I have modelled such effects in a reiterative computer model and would like to verify those measurements.

The transverse acceleration formula is

$$At = (K/c^2)*Vr*Vt * Ar.$$

Where:-

c is speed of light,

K is a constant of magnitude between 0 and +/-3, such that $K/(c^2) << 1$.

Ar is the acceleration of the planet towards the Sun due to Newtonian gravitational influence of the Sun, ($Ar = GM/r^2$).

Vr is radial component of planet velocity relative to the Sun (+ = motion away from the Sun)

Vt is transverse component of planet velocity relative to the Sun (+ = direction of planet forward motion along its orbital path). Vectorially Vt = V - Vr where V is the total instantaneous velocity vector of the planet relative to the Sun.

Assume planet mass is small relative to the Sun

No other bodies are in the system

All motions and accelerations are confined to the two-dimensional plane of the orbit.

UPDATE

The reason why this is interesting to me is that a value of K = +3 in my computer model produces anomalous (Non-Newtonian) periapse rotation rate values very close within about 1% of those predicted by General Relativity and within a few percent of those observed by astronomers (Le Verrier, updated by Newcomb).

Formula (Einstein, 1915) for GR-derived periapse rotation (radians per orbit) from http://en.wikipedia.org/wiki/Apsidal_precession $$ \boldsymbol{\omega}=24.\pi^3.a^2.T^{-2}.c^{-2}.(1-e^2)^{-1} $$

UPDATE 4

I have accepted Walter's answer. Not only did he answer the original question (Is there a technique...?) but also his analysis produces a formula which not only confirms the computer-simulated effects of the transverse acceleration formula (for K = 3) but which also (unexpectedly to me) is essentially equivalent to the Einstein 1915 formula.

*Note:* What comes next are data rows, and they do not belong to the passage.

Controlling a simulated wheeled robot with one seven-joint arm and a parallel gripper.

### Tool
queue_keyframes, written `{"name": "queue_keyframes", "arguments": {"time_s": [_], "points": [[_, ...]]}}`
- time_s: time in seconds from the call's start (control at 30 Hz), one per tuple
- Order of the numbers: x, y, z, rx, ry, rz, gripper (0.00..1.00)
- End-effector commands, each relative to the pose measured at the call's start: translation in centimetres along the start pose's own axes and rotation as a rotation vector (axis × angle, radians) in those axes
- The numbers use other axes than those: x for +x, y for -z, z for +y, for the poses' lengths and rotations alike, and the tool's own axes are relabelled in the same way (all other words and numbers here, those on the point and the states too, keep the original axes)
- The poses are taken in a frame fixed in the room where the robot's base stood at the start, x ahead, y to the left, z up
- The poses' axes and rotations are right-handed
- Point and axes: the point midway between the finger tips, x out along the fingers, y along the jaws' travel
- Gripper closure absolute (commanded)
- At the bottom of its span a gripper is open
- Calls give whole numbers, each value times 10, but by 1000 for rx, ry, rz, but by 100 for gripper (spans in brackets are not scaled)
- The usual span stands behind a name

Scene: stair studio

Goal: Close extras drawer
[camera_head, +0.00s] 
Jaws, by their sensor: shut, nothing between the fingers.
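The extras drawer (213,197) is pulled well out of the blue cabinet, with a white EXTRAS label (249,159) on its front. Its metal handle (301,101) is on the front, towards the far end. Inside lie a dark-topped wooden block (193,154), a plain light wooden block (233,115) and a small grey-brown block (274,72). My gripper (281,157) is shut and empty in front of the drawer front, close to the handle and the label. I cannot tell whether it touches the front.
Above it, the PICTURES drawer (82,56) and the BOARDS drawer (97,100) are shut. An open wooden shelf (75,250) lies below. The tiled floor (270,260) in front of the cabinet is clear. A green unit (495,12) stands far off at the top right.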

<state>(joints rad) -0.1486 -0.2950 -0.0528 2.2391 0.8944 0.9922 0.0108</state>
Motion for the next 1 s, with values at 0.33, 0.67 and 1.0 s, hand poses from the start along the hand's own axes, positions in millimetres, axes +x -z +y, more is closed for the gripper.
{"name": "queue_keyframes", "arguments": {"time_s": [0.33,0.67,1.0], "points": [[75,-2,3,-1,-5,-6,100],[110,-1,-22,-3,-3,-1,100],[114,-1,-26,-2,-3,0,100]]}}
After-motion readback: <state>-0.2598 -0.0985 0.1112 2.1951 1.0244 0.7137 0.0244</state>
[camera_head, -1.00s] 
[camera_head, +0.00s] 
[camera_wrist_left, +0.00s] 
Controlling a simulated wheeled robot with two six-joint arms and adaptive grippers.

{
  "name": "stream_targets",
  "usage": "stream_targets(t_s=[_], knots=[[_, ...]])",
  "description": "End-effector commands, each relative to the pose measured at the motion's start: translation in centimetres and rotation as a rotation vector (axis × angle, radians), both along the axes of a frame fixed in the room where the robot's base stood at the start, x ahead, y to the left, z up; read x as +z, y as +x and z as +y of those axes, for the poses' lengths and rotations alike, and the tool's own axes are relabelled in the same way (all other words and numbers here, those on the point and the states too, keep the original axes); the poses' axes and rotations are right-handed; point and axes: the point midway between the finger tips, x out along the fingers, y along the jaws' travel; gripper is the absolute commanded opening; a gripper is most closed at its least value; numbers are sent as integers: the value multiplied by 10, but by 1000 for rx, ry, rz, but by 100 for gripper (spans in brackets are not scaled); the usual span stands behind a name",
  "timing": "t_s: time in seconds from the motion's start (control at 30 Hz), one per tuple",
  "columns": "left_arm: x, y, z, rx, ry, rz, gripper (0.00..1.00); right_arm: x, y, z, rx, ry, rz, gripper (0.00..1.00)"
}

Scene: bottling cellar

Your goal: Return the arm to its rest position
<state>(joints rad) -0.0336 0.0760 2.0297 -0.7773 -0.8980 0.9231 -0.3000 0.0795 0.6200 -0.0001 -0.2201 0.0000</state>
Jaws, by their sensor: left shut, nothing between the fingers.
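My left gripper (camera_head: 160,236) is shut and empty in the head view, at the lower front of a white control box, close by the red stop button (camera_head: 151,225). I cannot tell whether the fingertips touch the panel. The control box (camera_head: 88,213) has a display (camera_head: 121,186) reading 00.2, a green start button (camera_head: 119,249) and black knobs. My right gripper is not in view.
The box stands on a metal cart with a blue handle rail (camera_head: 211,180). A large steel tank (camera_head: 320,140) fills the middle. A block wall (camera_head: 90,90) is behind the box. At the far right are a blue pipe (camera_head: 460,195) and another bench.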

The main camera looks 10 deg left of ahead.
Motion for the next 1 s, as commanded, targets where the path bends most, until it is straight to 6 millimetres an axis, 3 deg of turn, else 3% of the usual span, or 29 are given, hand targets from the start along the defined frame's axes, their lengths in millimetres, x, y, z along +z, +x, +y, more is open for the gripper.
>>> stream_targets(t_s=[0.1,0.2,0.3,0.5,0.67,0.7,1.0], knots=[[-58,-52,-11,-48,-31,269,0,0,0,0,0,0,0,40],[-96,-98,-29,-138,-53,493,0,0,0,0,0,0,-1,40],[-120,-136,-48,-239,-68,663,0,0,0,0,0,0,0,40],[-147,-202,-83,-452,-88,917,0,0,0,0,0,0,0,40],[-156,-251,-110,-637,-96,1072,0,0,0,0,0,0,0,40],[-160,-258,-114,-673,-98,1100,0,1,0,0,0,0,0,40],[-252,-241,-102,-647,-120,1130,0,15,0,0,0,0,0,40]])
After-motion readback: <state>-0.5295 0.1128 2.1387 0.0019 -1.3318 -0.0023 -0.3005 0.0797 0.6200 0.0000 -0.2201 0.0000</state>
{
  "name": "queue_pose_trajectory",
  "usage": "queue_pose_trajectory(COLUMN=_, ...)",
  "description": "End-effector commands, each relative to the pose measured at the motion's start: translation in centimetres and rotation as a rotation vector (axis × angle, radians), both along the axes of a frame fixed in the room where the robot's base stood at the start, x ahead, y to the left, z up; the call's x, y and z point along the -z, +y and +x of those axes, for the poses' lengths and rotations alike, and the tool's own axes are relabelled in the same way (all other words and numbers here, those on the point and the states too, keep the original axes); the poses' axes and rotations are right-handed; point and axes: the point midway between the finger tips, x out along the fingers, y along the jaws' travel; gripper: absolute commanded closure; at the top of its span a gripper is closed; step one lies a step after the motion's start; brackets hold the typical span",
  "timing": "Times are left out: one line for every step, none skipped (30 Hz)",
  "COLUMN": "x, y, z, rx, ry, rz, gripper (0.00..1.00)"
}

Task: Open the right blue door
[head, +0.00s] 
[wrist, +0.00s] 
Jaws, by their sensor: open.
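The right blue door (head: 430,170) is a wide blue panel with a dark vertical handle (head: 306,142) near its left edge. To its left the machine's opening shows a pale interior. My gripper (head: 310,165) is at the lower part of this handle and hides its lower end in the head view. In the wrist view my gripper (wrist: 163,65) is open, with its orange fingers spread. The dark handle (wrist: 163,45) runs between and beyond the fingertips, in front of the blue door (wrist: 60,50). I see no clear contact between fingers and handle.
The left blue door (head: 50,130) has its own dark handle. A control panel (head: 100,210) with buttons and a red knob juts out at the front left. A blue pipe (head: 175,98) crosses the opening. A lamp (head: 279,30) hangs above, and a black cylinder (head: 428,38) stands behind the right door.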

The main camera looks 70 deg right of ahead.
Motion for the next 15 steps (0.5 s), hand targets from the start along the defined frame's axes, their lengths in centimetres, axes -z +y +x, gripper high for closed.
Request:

from Walter's Summary (in Walter's answer below):-

: (from first order peturbation analysis) semi-major axis and eccentricity are unchanged, but the direction of periapse rotates in the plane of the orbit at rate $$ \omega=\Omega \frac{v_c^2}{c^2} \frac{K}{1-e^2}, $$ where $\Omega$ is the orbital frequency and $v_c=\Omega a$ with $a$ the semi-major axis. Note that (for $K=3$) this agrees with the general relativity (GR) precession rate at order $v_c^2/c^2$ (given by Einstein 1915).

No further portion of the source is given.